> _TASK DIRECTIONS_
Print the lines of the data, starting with the first, up to and including the line where "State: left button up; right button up" appears.

▼

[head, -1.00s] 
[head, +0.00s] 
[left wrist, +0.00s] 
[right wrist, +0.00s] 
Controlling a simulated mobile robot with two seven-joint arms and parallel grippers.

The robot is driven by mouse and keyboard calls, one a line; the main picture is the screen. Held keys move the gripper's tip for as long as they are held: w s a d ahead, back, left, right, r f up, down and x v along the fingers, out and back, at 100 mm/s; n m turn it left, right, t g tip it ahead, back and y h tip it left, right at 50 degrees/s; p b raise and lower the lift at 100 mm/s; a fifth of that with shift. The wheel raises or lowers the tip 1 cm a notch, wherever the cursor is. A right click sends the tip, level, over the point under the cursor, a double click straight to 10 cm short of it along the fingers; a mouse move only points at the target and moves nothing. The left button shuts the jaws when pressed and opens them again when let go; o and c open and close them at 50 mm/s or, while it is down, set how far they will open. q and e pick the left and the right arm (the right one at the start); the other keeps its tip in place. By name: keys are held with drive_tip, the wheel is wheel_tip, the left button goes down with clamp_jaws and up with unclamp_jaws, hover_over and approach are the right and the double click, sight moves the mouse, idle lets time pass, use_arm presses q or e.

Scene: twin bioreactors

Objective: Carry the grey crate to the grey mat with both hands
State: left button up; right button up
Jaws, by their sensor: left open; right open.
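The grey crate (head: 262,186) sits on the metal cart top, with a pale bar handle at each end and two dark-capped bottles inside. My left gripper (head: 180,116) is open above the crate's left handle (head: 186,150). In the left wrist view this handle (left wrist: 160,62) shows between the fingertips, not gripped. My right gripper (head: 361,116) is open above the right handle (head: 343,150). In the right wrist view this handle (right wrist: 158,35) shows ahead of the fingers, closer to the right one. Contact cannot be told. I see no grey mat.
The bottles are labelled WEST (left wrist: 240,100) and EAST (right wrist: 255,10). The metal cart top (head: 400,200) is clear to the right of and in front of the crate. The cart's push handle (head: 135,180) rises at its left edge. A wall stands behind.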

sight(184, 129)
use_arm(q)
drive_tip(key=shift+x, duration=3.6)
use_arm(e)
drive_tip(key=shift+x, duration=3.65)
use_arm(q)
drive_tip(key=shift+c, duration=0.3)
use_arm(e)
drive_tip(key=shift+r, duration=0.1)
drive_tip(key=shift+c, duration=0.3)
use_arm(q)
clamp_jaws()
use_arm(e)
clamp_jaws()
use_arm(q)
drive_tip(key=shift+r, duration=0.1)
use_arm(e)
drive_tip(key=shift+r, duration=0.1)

▲

> _THE RESPONSE_
[head, -1.00s] 
[head, +0.00s] 
[left wrist, +0.00s] 
[right wrist, +0.00s] 
Controlling a simulated mobile robot with two seven-joint arms and parallel grippers.

The robot is driven by mouse and keyboard calls, one a line; the main picture is the screen. Held keys move the gripper's tip for as long as they are held: w s a d ahead, back, left, right, r f up, down and x v along the fingers, out and back, at 100 mm/s; n m turn it left, right, t g tip it ahead, back and y h tip it left, right at 50 degrees/s; p b raise and lower the lift at 100 mm/s; a fifth of that with shift. The wheel raises or lowers the tip 1 cm a notch, wherever the cursor is. A right click sends the tip, level, over the point under the cursor, a double click straight to 10 cm short of it along the fingers; a mouse move only points at the target and moves nothing. The left button shuts the jaws when pressed and opens them again when let go; o and c open and close them at 50 mm/s or, while it is down, set how far they will open. q and e pick the left and the right arm (the right one at the start); the other keeps its tip in place. By name: keys are held with drive_tip, the wheel is wheel_tip, the left button goes down with clamp_jaws and up with unclamp_jaws, hover_over and approach are the right and the double click, sight moves the mouse, idle lets time pass, use_arm presses q or e.

Scene: twin bioreactors

Objective: Carry the grey crate to the grey mat with both hands
State: left button up; right button up

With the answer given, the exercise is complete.